A fire tore through a row of hangars at Grove Field (1W1) in Camas, Wash., Oct. 6, destroying several airplanes and vintage automobiles.
When firefighters arrived at the airport — which is about 20 miles northeast of Portland, Ore. — at 10:24 p.m., they found the hangar doors and roofs had been blown off by explosions and flames were shooting 40 to 50 feet into the sky.
“When we arrived at least six or seven hangars were burning,” he said. A second alarm was called and additional firefighters were called in from the Vancouver and Camas-Washougal fire departments.
Until the fire, the airport had 79 hangars — and there was a waiting list for those. The hangars are arranged in rows of three. The hangar that burned was the center structure in the first row closest to the runway.
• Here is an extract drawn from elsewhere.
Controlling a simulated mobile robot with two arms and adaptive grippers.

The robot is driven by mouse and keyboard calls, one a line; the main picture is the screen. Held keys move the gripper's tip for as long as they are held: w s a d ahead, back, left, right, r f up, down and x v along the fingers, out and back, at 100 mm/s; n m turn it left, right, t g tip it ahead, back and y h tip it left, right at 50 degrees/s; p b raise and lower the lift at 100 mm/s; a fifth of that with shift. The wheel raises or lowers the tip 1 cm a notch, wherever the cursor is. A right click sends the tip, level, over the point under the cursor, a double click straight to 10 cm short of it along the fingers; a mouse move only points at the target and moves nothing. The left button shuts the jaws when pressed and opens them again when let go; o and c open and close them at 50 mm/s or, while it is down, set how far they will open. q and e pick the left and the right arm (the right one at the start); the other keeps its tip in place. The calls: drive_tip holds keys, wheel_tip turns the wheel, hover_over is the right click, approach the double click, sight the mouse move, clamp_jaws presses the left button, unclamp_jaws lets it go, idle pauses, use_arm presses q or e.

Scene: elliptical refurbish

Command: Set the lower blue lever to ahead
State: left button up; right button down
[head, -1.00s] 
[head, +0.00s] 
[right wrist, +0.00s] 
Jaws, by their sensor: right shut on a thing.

“When we arrived what was lost in the fire was already lost,” said Koehler. “So our plan of attack was ‘surround and drown’ to keep the fire from spreading to the adjacent hangars.”
The hangars, built in the 1960s, consist of a concrete pad with wooden frames and metal siding on top. Each hangar is divided by partitions, which do not extend to the ceiling.
“The heat and smoke crawled along the ceilings and the fire spread,” said Koehler. “The challenge was keeping it from spreading to the other hangars.”
“There was no fire suppression system in the hangars, nor was there one required at the time the hangar was built,” said Susan Anderson, Clark County Deputy Fire Marshal.
The good news, say airport officials, is that no one was hurt by the fast-moving blaze.
Pilots based at the airport note the lost airplanes include two Cherokee 180s, a Cessna 140, a Cessna 180, a Beechcraft Bonanza, a Cessna 182, a Piper Tri-Pacer, and a Vans RV-6.
Several vintage cars were also destroyed.
“Most of what was in the hangars just melted because the fire was so hot,” said David Ripp, executive director of the Port of Camas-Washougal. “The Port allows the storage of vintage cars in the hangars. We have a very popular event in the summer known as Wings and Wheels that showcases vintage aircraft and automobiles. This year we had lots of people attend the event. Grove Field is what we call a family friendly airport and we are very proud of that.”
The post-fire investigation did impact airport operations. Part of a taxiway was closed for a few days to allow the investigation to take place. In addition, the airport was closed at night because the power to the runway lights and beacon had to be turned off because of the fire investigation.
The Port plans to replace the destroyed hangars, officials added.